In connexion with the principal object of this cult, Tantric theory has devised an elaborate system of female figures representing either special forms and personifications or attendants of the “Great Goddess.” They are generally arranged in groups, the most important of which are the Mahavidyas (great sciences), the 8 (or 9) Mataras (mothers) or Mahamataras (great mothers), consisting of the wives of the principal gods; the 8 Nayikas or mistresses; and different classes of sorceresses and ogresses, called Yoginis, Dakinis and Sakinis.
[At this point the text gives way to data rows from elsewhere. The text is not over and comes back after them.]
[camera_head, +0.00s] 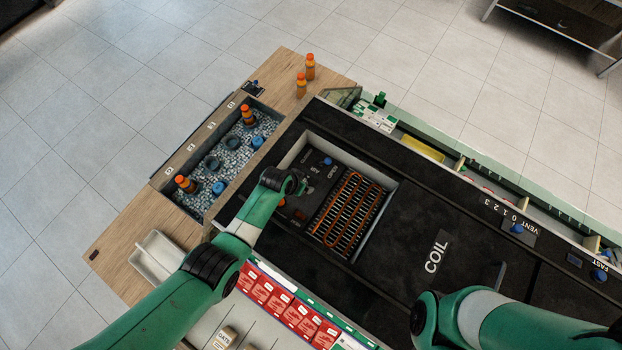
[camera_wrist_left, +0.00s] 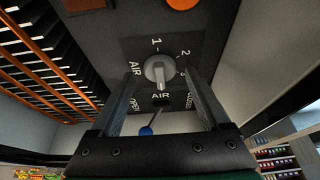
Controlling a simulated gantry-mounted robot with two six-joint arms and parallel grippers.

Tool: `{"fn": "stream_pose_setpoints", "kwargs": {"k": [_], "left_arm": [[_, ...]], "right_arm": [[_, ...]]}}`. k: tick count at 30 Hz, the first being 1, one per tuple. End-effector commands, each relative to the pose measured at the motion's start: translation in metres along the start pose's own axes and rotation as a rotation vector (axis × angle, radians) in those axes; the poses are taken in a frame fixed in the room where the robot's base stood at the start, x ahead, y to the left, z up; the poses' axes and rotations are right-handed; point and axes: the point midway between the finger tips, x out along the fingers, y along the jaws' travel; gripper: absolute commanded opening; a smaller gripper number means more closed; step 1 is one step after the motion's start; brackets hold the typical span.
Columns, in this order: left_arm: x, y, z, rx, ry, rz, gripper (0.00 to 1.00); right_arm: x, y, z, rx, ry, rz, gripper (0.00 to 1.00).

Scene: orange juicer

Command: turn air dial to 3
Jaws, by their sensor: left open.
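The air dial (camera_wrist_left: 160,69) is a light grey round knob on a dark panel in the left wrist view. The marks 1, 2 and 3 run around its upper and right side, with AIR lettering beside and below it. I cannot tell clearly which mark its pointer faces. My left gripper (camera_wrist_left: 162,88) is open, with one finger on each side of the dial; I cannot tell whether they touch it. In the head view my left gripper (camera_head: 292,183) is over the recessed dark panel, and its wrist hides the dial. My right gripper is out of view.
A blue-tipped lever (camera_wrist_left: 146,131) is near the dial, beside AIR lettering. An orange heating coil (camera_head: 347,212) lies in the recess next to my left gripper. A black lid marked COIL (camera_head: 405,245) is to the right. A tray of ice with bottles (camera_head: 230,150) is at the left.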

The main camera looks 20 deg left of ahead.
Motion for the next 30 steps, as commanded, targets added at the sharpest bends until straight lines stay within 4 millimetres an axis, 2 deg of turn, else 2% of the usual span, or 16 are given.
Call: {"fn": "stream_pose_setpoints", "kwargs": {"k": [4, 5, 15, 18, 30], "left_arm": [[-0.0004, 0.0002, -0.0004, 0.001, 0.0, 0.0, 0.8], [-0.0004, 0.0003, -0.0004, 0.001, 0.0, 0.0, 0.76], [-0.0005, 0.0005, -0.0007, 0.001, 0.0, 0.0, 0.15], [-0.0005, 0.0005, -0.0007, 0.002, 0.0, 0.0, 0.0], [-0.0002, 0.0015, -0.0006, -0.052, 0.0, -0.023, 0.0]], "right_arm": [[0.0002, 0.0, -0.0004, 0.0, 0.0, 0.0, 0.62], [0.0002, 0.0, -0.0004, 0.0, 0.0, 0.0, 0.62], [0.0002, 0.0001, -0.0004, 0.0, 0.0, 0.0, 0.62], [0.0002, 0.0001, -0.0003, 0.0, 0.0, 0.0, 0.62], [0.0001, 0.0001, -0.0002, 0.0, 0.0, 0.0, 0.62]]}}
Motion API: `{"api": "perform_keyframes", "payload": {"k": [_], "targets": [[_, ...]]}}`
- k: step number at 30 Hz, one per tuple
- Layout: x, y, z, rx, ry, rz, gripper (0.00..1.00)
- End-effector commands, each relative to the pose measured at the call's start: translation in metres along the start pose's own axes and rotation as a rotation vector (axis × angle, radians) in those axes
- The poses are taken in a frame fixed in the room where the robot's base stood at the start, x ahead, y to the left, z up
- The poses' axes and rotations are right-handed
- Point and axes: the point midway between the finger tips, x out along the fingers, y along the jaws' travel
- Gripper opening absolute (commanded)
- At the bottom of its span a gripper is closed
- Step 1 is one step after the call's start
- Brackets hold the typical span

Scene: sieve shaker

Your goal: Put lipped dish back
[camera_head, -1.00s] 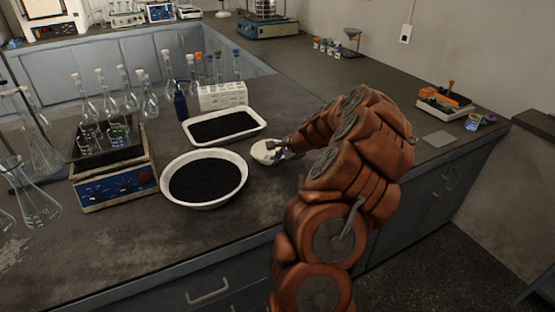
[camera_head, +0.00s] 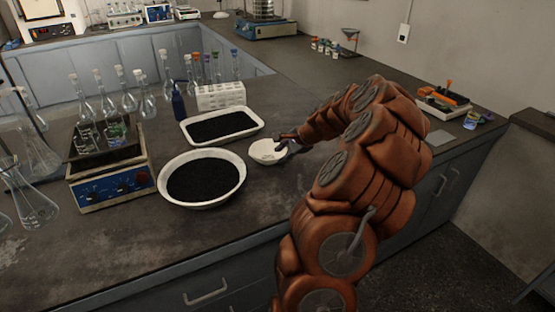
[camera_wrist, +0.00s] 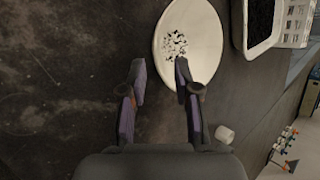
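A small white dish (camera_head: 266,152), which I take for the lipped dish, sits on the bench right of the round pan. In the wrist view the dish (camera_wrist: 205,45) has black grains scattered inside. My gripper (camera_head: 288,143) is at its right side in the head view. In the wrist view my gripper (camera_wrist: 160,78) is open, its fingers apart. The right finger overlaps the dish near its lower left rim; the left finger is outside the rim. I cannot tell whether either finger touches the dish.
A round white pan (camera_head: 240,190) and a rectangular white tray (camera_head: 258,121), both holding black grains, stand close to the dish. A white rack (camera_head: 222,96) is behind the tray. Free bench lies in front.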

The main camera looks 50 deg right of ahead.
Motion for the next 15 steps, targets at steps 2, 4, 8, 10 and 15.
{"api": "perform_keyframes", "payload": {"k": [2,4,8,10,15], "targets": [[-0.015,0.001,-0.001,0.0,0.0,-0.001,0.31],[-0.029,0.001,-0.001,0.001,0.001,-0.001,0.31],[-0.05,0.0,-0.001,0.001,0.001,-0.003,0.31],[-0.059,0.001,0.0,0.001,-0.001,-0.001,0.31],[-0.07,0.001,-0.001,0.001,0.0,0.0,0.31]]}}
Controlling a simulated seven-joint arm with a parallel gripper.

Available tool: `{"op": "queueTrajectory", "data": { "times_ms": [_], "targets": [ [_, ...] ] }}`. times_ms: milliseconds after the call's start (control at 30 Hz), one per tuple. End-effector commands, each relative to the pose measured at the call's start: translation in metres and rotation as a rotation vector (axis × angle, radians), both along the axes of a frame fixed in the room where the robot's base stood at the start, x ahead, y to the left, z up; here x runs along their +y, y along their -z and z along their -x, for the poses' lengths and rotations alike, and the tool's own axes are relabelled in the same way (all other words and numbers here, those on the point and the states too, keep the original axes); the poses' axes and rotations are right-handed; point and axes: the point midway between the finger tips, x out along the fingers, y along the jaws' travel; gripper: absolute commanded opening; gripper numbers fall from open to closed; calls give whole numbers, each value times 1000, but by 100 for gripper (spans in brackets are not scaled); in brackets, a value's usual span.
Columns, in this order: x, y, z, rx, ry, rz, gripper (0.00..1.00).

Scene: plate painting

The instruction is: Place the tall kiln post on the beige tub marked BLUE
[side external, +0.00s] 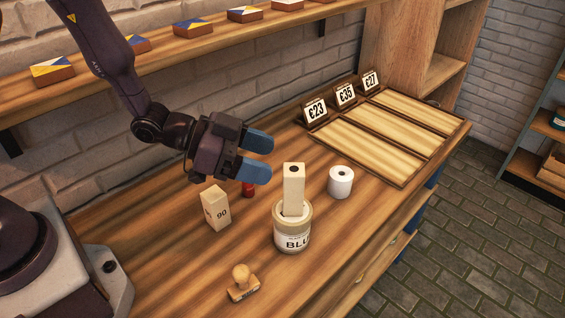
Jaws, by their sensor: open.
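The beige tub (292,238), with "BLU" visible on its label, stands upright on the wooden bench. A tall pale block with a dark hole in its top, the kiln post (293,187), stands upright on the tub. My gripper (266,157) is open and empty, with its blue fingers apart, to the upper left of the post. The fingers do not appear to touch the post. The far part of the tub's top is hidden behind the post.
A pale block marked 90 (216,208), a red object (248,188) partly under my gripper, a white roll (341,181) and a wooden stamp (242,284) stand around the tub. A divided tray (385,152) with price signs is at the back right. A shelf (200,50) holds tiles.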

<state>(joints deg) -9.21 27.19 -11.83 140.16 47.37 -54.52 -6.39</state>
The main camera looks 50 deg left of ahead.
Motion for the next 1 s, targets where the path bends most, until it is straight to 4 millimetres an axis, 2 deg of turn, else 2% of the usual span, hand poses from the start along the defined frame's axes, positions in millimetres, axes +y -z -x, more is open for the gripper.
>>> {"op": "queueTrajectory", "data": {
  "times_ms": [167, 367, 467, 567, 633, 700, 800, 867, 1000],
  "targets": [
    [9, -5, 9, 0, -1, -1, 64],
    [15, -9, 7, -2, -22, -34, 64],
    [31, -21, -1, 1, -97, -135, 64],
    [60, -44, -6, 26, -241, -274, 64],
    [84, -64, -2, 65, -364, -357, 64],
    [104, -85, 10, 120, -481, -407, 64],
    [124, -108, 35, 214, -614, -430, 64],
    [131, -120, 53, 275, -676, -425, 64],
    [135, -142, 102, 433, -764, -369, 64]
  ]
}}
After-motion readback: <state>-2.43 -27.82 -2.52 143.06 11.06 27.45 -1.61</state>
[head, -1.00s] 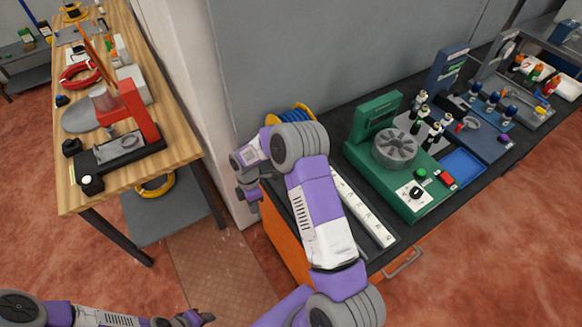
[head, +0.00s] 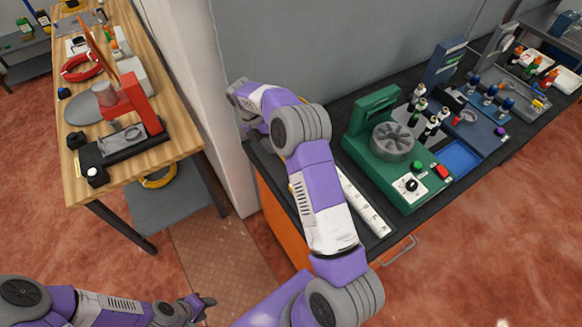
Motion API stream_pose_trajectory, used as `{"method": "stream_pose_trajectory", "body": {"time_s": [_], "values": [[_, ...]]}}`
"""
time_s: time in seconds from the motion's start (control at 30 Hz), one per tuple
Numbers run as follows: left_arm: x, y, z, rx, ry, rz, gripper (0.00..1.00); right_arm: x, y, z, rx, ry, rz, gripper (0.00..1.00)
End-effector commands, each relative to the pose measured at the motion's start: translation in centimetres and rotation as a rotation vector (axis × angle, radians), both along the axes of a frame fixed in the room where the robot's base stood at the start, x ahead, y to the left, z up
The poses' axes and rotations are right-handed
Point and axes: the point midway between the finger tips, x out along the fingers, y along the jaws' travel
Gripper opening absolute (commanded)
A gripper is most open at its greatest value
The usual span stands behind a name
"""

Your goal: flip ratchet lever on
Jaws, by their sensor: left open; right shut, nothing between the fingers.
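I cannot make out a ratchet lever in the head view. My right arm reaches up the middle, over the left end of the dark bench. Its gripper (head: 250,125) is near the grey wall corner, small and partly covered by my wrist; it is shut with nothing seen in it. A spool with a yellow rim (head: 303,99) is almost wholly hidden behind that arm. My left gripper (head: 205,304) is at the bottom left above the floor, open and empty, away from both benches.
The dark bench (head: 262,160) has an orange side and holds a white strip (head: 362,203), a green machine (head: 405,180) with a round grey rotor, and a blue tray (head: 459,158). A wooden table (head: 185,146) with a red-and-black press (head: 140,107) stands left.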

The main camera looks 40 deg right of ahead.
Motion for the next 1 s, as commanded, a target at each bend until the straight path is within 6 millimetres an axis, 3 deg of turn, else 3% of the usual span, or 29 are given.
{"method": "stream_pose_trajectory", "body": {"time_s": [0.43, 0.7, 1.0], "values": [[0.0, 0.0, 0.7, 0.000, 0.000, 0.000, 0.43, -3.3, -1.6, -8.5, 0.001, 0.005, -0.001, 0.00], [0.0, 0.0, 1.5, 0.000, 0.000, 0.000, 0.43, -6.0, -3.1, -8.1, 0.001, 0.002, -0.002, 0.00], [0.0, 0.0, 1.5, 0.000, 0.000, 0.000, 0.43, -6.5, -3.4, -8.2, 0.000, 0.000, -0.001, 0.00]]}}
A special feature of the Sakti cult is the use of obscure Vedic mantras, often changed so as to be quite meaningless and on that very account deemed the more efficacious for the acquisition of superhuman powers; as well as of mystic letters and syllables called bija (germ), of magic circles (chakra) and diagrams (yantra), and of amulets of various materials inscribed with formulae of fancied mysterious import.